Perundungan terhadap anak berdampak pada mental anak. Itu yang ditemukan guru-guru di Pendidikan Anak Usia Dini (PAUD) Anak Pekerja Migran Al-Ikhlas Pandan Wangi di mana anak-anak tersebut cenderung pendiam.
Sementara anak yang tumbuh tanpa orangtua lengkap atau tinggal bersama nenek atau kakek di dalam kelas bertindak hiperaktif. Mereka tidak bisa diam untuk mencari perhatian yang memang tidak mereka dapatkan selama ini.
Meski demikian, ada juga orangtua tunggal (karena pasangan mereka menjadi pekerja migran) yang bisa tetap memberi perhatian kepada anaknya. Nurmayani (30), misalnya, harus merawat sendiri dua anaknya, Nita Hartini (10) dan Muhammad Zain yang baru berusia 18 bulan, karena suaminya ke Malaysia.
Menurut Nurmayani, sejauh ini suaminya hampir setiap hari menghubungi untuk mengetahui kondisi mereka, baik lewat panggilan suara maupun video. Anak-anaknya juga aktif mengikuti kegiatan Forum Anak Pandan Wangi.

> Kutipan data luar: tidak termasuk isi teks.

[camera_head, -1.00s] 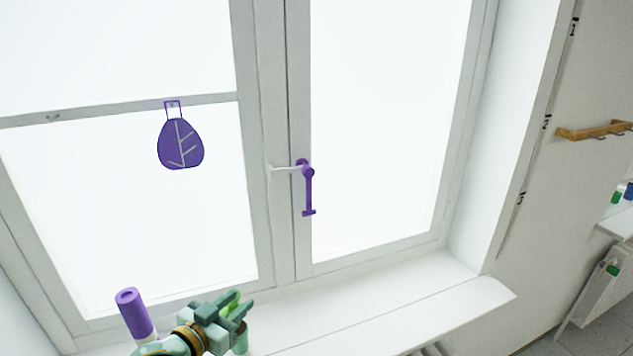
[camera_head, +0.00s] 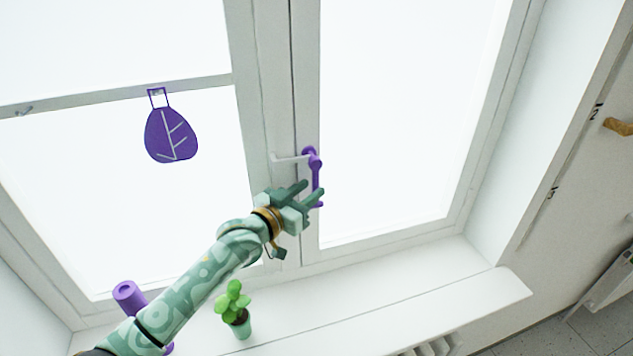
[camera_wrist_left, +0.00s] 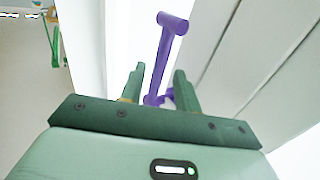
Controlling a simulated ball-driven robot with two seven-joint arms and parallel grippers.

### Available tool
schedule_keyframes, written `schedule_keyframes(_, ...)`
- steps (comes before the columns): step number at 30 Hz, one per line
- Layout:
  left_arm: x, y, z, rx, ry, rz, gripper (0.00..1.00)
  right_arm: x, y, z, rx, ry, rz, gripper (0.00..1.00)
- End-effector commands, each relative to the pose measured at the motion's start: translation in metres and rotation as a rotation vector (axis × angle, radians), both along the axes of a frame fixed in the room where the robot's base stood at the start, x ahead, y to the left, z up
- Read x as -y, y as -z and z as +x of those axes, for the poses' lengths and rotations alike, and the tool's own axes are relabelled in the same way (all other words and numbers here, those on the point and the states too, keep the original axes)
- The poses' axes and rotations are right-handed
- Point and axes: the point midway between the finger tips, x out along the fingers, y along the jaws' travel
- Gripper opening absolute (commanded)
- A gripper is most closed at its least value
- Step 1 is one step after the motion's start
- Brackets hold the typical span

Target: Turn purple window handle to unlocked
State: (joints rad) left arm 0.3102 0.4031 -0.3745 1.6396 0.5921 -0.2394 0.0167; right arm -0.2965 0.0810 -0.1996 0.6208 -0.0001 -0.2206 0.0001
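The purple window handle (camera_head: 314,165) is mounted on the frame of the right-hand window sash and hangs straight down. My left gripper (camera_head: 314,193) is at its lower part, and the fingers overlap the lower end in the head view. In the left wrist view the handle (camera_wrist_left: 168,58) shows between and beyond the two fingers (camera_wrist_left: 158,87), which are spread apart with a gap on both sides. Whether a finger touches the handle cannot be told. My right gripper is not in view.
A white handle (camera_head: 288,158) sits just left of the purple one. A purple leaf ornament (camera_head: 171,134) hangs on the left pane. A potted plant (camera_head: 236,309) and a purple cylinder (camera_head: 129,296) stand on the sill (camera_head: 400,300). The right side of the sill is clear.

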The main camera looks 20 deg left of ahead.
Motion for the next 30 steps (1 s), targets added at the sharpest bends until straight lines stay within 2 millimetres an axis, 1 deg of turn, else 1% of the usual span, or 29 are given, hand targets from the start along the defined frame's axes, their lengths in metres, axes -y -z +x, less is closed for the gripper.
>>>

Nurmayani mengatakan, satu hal yang berada di luar kendalinya adalah perundungan yang diterima anaknya dari masyarakat. ”Misalnya ada yang bilang anak saya tidak disayang bapak. Tetapi, saya selalu berusaha meyakinkan dia bahwa itu tidak benar. Bapaknya bekerja ke Malaysia untuk dia,” tuturnya.